WRITTEN EXERCISE: For this exercise, return only the lines from the line containing "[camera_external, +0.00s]" through the line containing "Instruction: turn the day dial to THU", both ends included, exactly as they are.

RAW RECORDS:
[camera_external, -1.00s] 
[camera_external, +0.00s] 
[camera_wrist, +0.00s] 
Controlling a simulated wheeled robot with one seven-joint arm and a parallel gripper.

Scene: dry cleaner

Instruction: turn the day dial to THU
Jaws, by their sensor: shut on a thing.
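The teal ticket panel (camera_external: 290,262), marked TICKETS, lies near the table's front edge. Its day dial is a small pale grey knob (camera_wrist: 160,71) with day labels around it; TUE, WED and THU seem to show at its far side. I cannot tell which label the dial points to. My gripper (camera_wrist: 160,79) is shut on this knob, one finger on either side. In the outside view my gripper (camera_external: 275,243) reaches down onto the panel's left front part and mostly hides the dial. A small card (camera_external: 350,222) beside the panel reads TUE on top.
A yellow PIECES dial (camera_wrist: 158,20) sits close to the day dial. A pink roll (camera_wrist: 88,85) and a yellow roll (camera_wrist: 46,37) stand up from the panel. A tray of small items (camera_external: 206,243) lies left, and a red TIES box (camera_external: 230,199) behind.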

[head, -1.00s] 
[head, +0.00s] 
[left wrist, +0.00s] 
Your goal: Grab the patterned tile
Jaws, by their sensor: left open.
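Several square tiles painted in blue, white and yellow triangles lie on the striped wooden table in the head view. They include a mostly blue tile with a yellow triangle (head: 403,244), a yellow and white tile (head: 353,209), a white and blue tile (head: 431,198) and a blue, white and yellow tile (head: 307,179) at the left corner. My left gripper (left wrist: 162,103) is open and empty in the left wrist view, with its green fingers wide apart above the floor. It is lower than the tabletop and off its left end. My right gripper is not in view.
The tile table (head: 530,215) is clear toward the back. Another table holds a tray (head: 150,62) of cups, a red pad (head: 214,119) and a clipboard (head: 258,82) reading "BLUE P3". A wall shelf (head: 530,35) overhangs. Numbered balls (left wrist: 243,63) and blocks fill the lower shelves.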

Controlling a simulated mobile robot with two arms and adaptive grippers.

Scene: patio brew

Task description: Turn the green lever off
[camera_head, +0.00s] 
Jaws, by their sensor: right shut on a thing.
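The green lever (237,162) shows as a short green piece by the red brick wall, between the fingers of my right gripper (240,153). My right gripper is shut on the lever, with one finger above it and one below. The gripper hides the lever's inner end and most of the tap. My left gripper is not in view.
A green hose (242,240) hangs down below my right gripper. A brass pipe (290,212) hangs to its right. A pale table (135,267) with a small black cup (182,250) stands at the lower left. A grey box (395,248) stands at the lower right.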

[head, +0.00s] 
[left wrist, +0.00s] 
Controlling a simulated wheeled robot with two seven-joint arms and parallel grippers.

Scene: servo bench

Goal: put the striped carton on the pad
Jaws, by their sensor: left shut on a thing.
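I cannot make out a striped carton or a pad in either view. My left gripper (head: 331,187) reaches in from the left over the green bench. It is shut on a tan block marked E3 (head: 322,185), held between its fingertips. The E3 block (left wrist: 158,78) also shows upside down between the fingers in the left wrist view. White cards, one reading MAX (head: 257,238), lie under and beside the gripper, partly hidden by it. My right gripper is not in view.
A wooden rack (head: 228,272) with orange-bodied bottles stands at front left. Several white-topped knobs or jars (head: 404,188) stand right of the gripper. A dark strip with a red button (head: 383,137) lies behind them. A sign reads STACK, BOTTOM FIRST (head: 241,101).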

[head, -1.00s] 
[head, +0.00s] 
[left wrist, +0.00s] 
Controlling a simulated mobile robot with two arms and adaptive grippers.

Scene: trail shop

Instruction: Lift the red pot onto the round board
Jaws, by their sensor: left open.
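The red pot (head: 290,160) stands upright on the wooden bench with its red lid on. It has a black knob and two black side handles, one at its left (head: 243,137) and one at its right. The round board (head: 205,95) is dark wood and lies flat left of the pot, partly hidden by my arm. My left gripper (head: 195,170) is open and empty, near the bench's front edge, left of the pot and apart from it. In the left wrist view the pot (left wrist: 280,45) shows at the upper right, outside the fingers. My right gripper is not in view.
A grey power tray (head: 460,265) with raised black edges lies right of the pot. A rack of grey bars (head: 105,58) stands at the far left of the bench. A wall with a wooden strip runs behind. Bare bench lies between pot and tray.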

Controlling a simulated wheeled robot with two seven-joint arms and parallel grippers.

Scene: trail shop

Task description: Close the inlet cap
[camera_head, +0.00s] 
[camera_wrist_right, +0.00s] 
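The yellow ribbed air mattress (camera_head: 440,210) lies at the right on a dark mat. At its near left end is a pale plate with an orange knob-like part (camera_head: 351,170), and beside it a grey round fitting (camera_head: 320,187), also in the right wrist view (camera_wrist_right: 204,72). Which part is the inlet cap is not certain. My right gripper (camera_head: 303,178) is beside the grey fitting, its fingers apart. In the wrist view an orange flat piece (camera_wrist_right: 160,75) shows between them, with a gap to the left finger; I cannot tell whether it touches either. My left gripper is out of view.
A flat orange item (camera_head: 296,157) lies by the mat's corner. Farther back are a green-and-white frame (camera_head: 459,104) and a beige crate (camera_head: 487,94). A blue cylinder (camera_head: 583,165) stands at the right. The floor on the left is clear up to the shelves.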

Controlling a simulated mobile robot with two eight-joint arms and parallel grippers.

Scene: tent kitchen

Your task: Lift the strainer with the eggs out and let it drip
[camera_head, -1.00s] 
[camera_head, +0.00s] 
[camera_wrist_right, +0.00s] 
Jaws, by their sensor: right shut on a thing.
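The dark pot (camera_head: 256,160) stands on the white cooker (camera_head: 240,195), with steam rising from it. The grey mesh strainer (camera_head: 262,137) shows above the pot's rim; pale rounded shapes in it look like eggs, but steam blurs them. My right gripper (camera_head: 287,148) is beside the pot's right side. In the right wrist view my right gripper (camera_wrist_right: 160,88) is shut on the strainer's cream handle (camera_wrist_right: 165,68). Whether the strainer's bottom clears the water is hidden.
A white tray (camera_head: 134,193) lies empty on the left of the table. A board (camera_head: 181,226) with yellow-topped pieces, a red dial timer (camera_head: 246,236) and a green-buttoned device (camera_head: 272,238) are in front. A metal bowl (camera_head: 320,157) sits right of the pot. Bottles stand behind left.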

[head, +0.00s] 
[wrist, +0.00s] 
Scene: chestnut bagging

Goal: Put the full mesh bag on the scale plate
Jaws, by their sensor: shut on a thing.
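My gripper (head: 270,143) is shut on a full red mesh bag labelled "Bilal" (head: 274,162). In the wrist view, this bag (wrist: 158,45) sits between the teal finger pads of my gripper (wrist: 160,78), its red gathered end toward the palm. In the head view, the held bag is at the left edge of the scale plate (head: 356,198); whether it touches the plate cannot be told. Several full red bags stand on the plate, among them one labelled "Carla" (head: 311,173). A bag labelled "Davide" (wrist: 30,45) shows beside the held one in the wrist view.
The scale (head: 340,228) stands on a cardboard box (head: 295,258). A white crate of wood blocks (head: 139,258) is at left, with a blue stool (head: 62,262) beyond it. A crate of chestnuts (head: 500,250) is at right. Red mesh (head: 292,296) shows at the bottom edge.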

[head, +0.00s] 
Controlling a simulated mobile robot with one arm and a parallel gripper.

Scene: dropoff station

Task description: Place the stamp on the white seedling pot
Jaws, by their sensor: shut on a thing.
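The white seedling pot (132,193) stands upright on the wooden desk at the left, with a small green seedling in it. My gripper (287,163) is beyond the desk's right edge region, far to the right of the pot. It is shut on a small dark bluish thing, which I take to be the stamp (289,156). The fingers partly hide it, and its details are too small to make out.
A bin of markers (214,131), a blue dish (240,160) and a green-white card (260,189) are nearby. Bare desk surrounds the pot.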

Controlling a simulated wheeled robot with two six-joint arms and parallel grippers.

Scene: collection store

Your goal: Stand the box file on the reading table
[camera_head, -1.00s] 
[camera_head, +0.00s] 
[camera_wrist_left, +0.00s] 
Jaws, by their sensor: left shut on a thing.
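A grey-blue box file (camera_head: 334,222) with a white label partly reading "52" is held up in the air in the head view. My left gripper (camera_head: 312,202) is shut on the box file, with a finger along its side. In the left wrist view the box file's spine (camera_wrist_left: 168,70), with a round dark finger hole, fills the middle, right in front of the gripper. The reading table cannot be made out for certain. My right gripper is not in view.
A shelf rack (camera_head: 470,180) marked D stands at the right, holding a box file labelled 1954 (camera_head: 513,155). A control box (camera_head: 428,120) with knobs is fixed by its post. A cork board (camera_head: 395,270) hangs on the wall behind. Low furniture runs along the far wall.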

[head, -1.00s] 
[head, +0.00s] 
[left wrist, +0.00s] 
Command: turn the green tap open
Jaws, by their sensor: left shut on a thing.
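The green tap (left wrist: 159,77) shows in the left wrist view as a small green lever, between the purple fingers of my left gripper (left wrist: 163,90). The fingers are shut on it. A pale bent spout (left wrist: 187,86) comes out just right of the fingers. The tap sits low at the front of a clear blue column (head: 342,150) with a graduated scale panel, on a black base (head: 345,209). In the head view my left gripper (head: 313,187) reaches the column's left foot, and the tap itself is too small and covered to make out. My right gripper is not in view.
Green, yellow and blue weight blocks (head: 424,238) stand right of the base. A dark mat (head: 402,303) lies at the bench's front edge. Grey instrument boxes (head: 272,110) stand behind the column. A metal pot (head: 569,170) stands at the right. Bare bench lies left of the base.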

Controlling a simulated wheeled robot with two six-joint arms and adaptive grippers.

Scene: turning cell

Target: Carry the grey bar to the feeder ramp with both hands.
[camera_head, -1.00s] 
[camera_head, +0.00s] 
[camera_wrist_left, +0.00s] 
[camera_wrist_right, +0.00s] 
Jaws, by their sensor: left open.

WRITTEN RESPONSE:
[camera_external, +0.00s] 
[camera_wrist, +0.00s] 
Controlling a simulated wheeled robot with one seven-joint arm and a parallel gripper.

Scene: dry cleaner

Instruction: turn the day dial to THU

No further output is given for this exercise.